“At least I can say I tried, I love you”
The narcissist speaks from a place of denial as we all know but hearing this particular one liner is by far, the most ridiculous thing a narcissist could ever say. It is very common to hear this overused statement when the narcissist’s victim attempts to go no contact.
The narcissist tried to play on his victim’s guilt, empathy and desire to mend the relationship by using this one liner. By doing such, the narcissist attempts to turn the tables by placing the wrong doing onto his victim as if one should be guilt ridden for cutting off contact, as if one should feel guilt for having self respect.
The narcissist knows this particular statement holds power because they know it would be very difficult for a victim to sit with the decision of being the one that “walked away”. Why is this so difficult? Well, to be abused for so long by a narcissist partner and then to have them turn around and try to appear as if they are the ones being victimized, is a very hard thing to just calmly accept. Nobody wants to be treated as an abuser especially when they are in fact, the victim of an abuser.

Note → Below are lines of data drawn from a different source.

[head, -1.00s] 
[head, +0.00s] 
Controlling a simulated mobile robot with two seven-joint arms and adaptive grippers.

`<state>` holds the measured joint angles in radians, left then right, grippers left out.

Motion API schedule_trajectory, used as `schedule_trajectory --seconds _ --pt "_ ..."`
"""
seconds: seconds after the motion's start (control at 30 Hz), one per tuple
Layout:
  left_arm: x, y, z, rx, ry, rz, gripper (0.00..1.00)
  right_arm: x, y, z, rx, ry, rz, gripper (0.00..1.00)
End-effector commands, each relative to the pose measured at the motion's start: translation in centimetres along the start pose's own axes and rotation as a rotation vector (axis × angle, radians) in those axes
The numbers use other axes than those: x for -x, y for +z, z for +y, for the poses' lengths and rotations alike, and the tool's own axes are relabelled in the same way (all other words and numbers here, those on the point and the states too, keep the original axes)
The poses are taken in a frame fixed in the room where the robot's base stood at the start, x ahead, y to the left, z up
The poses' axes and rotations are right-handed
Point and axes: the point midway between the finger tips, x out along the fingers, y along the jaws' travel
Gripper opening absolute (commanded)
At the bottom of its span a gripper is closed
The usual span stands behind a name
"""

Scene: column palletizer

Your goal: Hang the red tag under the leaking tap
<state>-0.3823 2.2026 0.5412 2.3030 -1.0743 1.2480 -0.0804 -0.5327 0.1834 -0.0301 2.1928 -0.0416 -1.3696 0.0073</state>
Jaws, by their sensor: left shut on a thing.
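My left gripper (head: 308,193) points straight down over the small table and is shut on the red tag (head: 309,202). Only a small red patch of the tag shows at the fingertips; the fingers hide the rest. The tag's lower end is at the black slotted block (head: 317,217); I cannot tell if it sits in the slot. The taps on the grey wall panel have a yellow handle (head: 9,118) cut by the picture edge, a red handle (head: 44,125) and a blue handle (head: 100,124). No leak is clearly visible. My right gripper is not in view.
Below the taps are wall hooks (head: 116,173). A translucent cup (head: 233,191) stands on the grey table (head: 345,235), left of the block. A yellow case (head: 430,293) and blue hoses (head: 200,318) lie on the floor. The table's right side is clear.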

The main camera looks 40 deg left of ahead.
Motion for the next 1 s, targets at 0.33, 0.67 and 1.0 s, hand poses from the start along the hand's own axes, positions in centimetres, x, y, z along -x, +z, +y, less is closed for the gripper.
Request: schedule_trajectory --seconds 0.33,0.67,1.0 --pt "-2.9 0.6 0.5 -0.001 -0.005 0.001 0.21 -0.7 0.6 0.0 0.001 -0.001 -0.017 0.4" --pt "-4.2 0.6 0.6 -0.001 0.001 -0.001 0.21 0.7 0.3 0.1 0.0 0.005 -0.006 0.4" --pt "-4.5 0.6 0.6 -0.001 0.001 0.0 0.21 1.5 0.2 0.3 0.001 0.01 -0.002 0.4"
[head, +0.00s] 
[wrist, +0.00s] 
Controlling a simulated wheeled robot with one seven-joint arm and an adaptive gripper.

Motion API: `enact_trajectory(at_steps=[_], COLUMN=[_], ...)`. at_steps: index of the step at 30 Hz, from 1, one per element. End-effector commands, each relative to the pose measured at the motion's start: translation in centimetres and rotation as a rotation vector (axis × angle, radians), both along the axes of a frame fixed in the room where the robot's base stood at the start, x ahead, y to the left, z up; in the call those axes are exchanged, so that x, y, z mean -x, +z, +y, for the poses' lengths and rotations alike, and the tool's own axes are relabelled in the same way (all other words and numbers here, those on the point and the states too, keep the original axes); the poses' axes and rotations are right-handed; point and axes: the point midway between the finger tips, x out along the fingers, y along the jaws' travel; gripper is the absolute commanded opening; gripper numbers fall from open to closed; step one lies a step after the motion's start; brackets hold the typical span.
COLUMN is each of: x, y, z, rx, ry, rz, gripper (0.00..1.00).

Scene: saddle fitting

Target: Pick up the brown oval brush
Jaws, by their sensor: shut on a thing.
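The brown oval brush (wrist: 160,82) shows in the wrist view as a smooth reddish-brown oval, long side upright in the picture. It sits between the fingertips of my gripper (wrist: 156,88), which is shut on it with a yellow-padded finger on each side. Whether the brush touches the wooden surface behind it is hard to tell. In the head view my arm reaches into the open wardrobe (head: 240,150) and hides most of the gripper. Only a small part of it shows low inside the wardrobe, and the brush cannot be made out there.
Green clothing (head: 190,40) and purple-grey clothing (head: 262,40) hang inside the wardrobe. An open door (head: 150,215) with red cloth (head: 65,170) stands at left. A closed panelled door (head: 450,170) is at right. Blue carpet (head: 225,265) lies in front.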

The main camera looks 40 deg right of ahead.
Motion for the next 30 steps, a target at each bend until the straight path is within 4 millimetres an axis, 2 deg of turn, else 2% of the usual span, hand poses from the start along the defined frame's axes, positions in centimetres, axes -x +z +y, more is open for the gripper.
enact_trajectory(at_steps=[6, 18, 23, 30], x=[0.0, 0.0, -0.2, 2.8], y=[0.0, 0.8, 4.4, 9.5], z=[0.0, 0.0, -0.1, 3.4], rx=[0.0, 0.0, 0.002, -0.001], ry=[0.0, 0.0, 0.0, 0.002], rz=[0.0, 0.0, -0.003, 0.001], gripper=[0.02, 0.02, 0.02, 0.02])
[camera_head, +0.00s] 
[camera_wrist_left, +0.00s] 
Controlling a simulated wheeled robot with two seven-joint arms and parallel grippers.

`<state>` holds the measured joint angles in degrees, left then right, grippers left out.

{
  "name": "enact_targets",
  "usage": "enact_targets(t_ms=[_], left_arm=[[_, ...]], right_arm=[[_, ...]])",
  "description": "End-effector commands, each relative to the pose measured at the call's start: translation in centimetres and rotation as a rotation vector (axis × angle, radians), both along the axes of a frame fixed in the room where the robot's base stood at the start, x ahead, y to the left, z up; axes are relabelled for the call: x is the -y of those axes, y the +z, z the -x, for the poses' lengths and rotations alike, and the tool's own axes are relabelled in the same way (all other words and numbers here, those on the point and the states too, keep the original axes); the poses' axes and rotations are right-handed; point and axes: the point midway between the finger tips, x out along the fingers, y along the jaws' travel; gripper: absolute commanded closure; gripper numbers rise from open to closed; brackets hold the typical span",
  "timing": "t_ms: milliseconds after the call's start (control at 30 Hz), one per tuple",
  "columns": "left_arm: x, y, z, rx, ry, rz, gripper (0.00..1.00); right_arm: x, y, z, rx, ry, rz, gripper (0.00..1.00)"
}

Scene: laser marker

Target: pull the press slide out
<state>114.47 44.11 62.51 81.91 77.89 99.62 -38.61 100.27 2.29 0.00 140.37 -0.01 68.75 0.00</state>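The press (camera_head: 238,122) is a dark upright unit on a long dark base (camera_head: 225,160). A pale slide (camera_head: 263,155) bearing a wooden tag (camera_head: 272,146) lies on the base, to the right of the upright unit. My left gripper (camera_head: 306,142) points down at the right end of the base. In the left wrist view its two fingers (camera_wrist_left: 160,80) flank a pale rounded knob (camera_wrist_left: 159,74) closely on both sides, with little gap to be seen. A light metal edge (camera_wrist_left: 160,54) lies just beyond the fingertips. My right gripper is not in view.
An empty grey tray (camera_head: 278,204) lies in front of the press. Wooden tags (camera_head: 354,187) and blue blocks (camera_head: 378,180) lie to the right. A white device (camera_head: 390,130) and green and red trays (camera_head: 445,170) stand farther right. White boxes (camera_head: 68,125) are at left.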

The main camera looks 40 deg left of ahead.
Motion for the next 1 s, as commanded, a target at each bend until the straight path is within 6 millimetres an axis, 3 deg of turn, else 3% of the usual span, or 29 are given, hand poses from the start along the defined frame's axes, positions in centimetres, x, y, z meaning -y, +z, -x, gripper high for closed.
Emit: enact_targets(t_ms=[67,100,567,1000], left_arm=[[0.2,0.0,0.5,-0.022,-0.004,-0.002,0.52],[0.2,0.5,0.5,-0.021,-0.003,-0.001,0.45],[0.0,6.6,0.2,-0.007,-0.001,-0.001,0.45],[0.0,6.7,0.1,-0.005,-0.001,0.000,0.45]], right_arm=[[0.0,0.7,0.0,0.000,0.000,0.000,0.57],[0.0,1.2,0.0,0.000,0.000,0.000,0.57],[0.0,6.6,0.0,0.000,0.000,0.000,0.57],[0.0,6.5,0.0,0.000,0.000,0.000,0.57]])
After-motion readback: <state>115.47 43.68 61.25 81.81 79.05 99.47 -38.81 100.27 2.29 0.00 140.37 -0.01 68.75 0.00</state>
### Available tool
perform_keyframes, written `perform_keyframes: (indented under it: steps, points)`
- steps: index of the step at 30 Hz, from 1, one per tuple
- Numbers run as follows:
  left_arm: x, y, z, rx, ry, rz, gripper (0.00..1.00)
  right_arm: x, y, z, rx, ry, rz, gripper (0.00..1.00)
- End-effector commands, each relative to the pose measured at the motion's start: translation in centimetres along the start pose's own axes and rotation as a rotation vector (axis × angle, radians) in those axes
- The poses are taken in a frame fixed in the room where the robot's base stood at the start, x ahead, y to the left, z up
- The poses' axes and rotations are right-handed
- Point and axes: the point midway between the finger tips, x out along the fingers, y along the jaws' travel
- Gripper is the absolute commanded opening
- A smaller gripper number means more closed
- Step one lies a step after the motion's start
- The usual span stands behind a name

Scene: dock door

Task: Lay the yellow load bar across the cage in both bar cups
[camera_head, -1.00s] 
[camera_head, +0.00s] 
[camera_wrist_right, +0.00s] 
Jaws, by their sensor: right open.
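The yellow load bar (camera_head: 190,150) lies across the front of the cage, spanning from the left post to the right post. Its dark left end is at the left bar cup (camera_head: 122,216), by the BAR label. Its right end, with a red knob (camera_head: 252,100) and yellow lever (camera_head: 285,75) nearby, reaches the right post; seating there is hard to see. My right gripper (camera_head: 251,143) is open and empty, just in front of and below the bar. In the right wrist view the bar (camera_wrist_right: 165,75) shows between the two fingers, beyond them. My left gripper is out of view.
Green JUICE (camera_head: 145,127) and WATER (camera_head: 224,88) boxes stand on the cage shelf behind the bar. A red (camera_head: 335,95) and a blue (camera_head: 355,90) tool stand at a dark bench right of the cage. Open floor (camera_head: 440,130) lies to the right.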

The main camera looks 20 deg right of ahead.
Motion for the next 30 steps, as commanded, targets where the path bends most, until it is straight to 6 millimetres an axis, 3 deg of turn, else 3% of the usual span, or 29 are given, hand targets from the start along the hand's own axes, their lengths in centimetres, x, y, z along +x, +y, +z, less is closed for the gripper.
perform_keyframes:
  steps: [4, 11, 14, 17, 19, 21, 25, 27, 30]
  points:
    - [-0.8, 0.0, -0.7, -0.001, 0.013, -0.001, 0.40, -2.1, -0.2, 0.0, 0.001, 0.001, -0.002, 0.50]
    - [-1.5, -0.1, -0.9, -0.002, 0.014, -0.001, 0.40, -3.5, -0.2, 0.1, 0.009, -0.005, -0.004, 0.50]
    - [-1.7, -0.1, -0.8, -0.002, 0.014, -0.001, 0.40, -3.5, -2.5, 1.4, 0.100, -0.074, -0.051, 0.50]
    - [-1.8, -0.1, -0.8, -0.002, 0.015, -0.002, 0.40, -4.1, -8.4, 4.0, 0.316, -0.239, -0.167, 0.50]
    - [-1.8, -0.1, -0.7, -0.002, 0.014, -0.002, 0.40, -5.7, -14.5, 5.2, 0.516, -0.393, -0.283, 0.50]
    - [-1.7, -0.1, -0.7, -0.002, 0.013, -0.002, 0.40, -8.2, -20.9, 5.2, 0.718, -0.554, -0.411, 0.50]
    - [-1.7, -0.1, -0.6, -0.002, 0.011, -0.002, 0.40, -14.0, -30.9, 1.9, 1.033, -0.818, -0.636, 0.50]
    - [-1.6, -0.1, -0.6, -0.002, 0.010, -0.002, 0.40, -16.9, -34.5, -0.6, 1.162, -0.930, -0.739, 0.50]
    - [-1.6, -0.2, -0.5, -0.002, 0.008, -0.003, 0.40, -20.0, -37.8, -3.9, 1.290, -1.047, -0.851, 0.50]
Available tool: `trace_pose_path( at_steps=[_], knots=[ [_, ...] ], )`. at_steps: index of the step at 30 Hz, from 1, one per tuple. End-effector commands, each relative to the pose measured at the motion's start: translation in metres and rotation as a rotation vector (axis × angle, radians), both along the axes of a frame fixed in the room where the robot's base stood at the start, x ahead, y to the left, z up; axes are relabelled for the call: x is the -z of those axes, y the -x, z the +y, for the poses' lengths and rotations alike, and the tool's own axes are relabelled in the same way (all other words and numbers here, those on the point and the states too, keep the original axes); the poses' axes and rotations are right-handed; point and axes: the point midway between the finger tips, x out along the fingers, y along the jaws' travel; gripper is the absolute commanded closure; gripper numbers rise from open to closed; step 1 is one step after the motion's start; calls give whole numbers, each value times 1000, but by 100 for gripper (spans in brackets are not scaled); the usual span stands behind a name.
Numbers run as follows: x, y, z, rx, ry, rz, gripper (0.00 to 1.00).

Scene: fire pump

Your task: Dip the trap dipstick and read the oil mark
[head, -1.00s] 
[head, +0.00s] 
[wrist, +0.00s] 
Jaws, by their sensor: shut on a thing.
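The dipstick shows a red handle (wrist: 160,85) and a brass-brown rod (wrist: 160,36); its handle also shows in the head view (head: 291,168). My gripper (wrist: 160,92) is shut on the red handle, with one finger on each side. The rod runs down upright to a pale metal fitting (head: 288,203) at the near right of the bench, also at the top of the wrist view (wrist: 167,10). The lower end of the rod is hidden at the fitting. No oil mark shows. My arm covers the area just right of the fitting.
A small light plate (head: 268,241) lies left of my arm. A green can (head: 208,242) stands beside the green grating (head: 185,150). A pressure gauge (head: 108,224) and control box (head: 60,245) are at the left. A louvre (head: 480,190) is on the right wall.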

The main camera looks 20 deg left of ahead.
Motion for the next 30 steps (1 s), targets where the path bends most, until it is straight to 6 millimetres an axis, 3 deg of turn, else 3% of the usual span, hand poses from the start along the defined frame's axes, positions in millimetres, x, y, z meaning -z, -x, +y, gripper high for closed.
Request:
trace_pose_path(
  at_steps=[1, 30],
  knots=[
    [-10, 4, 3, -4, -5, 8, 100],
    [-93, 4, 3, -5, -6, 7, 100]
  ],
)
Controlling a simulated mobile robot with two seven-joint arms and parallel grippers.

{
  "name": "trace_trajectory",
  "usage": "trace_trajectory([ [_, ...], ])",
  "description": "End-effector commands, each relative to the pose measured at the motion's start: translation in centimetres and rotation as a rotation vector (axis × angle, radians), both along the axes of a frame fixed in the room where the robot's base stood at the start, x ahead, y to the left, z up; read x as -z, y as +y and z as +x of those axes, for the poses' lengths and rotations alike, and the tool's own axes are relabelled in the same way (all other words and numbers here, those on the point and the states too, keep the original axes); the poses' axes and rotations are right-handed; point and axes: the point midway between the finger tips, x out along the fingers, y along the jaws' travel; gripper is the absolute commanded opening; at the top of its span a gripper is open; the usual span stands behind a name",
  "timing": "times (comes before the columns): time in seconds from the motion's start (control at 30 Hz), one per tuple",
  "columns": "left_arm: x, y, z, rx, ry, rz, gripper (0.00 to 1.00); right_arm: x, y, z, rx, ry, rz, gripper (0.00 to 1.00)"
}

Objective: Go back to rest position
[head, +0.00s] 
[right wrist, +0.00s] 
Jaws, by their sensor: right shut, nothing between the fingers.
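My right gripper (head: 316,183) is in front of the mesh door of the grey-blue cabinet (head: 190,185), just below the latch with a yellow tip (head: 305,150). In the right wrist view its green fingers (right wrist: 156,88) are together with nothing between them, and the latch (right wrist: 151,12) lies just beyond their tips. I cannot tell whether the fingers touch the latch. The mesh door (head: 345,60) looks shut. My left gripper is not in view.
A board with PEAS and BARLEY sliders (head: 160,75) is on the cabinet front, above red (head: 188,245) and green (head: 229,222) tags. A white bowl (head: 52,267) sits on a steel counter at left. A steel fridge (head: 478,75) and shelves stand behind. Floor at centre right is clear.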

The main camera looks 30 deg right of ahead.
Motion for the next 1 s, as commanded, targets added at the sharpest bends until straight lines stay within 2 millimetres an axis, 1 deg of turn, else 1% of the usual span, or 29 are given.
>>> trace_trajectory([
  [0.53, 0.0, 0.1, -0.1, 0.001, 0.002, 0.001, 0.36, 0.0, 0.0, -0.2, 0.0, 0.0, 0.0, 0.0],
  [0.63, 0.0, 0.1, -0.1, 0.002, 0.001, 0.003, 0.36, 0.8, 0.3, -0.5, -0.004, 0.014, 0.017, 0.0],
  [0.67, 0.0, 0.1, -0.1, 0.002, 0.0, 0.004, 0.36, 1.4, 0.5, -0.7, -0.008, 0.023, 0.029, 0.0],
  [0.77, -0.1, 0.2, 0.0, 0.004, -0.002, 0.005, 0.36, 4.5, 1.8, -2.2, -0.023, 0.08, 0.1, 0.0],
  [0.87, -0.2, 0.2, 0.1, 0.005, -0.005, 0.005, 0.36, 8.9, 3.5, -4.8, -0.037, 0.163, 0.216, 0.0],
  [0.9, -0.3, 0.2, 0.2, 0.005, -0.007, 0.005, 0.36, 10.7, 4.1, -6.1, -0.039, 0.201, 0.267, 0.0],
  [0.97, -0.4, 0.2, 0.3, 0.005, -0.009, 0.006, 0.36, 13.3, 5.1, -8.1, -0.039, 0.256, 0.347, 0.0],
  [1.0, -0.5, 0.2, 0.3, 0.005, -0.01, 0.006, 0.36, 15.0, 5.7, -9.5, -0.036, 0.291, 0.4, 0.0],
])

The narcissist knows he is an abuser and is very aware that he has abused his partner to no end. The narcissist also knows that stating this particular one liner will provide them a shot at luring back their escaping victim. Never does the narcissist utilize this awareness to provide the victim with an ounce of psychological and emotional relief. All the narcissist thinks about and strives for is control. You will also notice silence commonly follows such a pathetic one liner because it provides the victim time to think, ruminate and hopefully come to doubt, their decision to attempt escaping the narcissist.
For a narcissist to state “i tried” is merely a joke and a half. The narcissist uses one liners to try and hold back any empathy or care towards his victim so she does not ever believe that she is desired and loved. He will say “i love you” but over time, those words become meaningless and again, this is something the narcissist very well knows.
The narcissist is very aware of the power his words have on the mind of his victim, regardless of how little he speaks or how rude or kind he appears. The narcissist knows his words are important to his victims. The narcissist heavily relies on the victim’s interpretation of his words. He can do so because he has brainwashed his victims to always interpret what he says and does in a positive light. Victims of narcissists do this due to the dire need to fix the relationship and to remove the confusion and cognitive dissonance.
A person who tries is a person who provides an open ear, asks questions, provides explanations, offers an apology, shows remorse and gives empathy. A person who tries is the narcissist’s victim.